For the Nomad, ER = 0.65 (Lambda = 1.54)
For the engine proposed in the paper, ER = 0.68 (Lambda = 1.47)
Of course the ICE in both cases is a diesel which means the AFR can be chosen to maximise efficiency since detonation and flame propagation are unaffected by mixture. What it does tell us however is that somewhere around 1.5 is the place to aim for best efficiency provided detonation and flame propagation can be effectively controlled (by optimising DI etc).

On intercooling.
From page 9 An aftercooler was introduced . . . . (various advantages listed) . . . .however a small SFC increase (about 5%) will be incurred. The thermodynamic cycle shown on page 11 shows charge air cooling from 358*C to 224*C. The lesson here is that intercooling does have a penalty in themal efficiency (even the modest cooling used here) so I would expect charge air temperatures in the current F1 engines to be significantly higher than ambient, perhaps even higher than the 70*C used by Honda in the RA168E.

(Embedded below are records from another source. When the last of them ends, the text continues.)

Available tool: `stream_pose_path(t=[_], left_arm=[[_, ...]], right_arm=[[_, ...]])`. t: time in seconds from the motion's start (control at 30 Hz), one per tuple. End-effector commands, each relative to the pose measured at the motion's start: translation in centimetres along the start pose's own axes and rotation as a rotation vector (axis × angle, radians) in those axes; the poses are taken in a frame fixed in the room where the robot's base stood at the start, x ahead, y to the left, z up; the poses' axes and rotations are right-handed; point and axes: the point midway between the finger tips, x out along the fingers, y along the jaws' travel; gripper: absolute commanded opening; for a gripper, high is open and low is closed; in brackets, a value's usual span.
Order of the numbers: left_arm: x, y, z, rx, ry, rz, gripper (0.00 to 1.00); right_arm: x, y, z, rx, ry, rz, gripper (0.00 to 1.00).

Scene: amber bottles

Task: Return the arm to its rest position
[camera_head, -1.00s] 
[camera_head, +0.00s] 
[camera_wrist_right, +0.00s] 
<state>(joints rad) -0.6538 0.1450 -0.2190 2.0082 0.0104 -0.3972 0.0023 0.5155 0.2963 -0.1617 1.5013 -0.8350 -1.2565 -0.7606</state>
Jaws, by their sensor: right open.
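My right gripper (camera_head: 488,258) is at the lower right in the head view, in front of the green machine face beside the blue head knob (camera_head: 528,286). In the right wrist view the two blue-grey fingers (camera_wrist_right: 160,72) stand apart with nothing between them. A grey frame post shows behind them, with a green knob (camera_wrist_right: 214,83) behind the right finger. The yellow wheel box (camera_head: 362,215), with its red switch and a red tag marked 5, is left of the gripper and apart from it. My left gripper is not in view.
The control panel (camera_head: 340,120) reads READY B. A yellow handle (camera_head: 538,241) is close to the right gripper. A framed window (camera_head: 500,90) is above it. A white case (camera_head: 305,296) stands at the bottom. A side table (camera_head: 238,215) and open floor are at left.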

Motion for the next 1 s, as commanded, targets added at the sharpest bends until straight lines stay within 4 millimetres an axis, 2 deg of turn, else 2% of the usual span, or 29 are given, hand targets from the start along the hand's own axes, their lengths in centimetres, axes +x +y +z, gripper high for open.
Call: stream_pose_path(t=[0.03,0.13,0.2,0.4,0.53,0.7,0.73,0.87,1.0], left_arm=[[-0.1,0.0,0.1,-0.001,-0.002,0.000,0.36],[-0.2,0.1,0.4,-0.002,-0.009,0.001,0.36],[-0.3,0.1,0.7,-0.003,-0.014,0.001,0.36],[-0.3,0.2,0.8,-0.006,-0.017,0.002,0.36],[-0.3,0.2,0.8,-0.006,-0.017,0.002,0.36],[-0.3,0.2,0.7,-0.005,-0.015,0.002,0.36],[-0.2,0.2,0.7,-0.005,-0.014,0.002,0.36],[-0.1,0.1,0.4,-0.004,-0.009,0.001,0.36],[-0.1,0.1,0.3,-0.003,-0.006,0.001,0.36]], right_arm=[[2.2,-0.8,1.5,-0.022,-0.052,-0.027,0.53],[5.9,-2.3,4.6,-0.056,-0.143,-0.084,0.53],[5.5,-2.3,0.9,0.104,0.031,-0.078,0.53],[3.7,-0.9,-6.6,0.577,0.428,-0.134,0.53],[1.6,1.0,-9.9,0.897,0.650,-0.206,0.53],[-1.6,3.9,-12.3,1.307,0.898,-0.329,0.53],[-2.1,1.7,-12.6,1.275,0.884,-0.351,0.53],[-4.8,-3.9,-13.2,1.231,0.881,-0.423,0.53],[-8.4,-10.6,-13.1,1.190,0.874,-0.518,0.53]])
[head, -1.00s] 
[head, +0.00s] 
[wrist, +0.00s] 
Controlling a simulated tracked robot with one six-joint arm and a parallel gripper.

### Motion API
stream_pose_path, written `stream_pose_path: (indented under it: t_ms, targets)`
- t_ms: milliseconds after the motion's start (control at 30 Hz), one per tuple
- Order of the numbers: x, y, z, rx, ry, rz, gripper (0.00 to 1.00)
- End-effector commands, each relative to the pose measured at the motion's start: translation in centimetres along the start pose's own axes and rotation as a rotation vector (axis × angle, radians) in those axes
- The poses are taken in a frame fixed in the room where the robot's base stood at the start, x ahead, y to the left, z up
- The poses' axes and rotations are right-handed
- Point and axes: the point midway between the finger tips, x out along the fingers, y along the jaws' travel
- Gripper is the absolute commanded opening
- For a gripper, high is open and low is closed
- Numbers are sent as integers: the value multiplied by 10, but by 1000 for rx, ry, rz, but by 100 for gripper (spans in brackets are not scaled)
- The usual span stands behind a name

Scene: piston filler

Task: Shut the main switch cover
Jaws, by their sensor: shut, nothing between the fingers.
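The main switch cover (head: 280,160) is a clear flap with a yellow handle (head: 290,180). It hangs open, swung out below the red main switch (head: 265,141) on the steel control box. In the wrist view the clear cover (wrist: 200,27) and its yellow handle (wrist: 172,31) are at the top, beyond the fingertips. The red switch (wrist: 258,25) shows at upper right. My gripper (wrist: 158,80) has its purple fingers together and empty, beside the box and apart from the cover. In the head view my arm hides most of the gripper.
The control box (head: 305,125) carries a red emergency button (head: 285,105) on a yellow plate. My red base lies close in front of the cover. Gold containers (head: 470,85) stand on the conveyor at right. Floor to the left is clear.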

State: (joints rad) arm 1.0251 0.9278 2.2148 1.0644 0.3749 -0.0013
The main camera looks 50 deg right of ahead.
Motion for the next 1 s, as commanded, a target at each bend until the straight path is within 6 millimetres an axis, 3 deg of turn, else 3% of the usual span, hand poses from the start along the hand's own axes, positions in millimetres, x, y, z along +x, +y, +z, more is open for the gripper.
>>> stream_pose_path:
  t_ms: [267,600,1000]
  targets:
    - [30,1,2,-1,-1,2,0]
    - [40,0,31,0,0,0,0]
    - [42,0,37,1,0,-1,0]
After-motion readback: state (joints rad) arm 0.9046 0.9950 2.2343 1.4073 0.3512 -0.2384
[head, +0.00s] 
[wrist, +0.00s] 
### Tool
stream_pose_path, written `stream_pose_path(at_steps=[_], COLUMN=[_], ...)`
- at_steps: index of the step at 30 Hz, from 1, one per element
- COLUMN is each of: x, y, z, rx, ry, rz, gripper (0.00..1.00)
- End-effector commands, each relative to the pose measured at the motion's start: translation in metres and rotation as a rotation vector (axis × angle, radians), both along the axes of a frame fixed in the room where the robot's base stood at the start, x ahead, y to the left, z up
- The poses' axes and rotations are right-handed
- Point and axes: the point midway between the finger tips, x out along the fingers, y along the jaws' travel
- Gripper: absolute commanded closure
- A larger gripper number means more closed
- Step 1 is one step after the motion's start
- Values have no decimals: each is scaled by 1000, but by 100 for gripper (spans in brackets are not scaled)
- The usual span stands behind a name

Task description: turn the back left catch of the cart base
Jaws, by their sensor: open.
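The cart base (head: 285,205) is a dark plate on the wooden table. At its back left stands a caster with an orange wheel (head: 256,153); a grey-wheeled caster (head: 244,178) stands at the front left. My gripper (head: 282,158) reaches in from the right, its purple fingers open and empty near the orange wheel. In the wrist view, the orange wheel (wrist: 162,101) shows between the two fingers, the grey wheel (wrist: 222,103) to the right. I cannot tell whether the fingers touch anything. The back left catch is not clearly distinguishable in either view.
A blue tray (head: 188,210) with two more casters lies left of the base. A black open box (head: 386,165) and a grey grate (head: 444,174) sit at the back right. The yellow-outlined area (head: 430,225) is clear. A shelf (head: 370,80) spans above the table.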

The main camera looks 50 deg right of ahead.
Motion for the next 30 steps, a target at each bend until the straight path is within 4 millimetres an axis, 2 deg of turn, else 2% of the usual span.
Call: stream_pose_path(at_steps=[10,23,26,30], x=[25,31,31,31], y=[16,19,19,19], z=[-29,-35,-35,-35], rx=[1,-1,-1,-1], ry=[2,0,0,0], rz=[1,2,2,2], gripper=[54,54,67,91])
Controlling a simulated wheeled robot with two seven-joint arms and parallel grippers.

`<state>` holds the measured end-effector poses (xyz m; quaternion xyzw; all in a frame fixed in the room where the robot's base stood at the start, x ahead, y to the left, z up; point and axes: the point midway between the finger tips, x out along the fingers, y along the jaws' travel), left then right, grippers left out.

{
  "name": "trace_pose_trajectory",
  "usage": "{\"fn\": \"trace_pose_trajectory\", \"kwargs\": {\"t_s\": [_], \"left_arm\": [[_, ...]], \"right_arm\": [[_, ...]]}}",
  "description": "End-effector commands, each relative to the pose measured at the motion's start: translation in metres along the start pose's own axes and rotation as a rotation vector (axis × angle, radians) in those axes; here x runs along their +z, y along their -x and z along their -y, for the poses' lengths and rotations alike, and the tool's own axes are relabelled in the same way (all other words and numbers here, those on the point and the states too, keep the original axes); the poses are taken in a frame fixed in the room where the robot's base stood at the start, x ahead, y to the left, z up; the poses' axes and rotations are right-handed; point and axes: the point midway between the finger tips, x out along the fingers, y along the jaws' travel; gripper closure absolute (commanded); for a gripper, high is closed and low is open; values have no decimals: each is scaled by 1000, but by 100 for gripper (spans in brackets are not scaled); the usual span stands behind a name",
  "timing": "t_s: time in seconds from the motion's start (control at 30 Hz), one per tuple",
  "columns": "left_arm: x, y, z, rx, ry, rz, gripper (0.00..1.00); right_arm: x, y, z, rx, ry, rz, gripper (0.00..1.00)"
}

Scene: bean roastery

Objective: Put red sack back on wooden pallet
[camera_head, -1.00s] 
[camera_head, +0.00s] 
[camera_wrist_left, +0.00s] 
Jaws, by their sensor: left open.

The thermodynamic cycle on page 11 gives a very useful insight into pressure ratios across each element and energy flows. The model does have two turbine stages, one to drive the compressor and one for power recovery but a single stage turbine will do the same job at a given operating point.
While I do personally believe that current F1 engines run slightly lean of lambda (~1.2), there are a few problems with your post. Firstly it is a diesel piston engine. Diesels never run close to stoichiometric in piston engines because it is very hard to achieve complete combustion with compression ignition.

Combustion stability and ability of achieving complete combustion improvements in recent developments of diesel engines is the reason why modern diesels are getting closer to stoichiometric and making more power. The napier nomad also used a system that used excess air and burned it in a separate combustion chamber before flowing through a turbine that powered the compressor and crankshaft.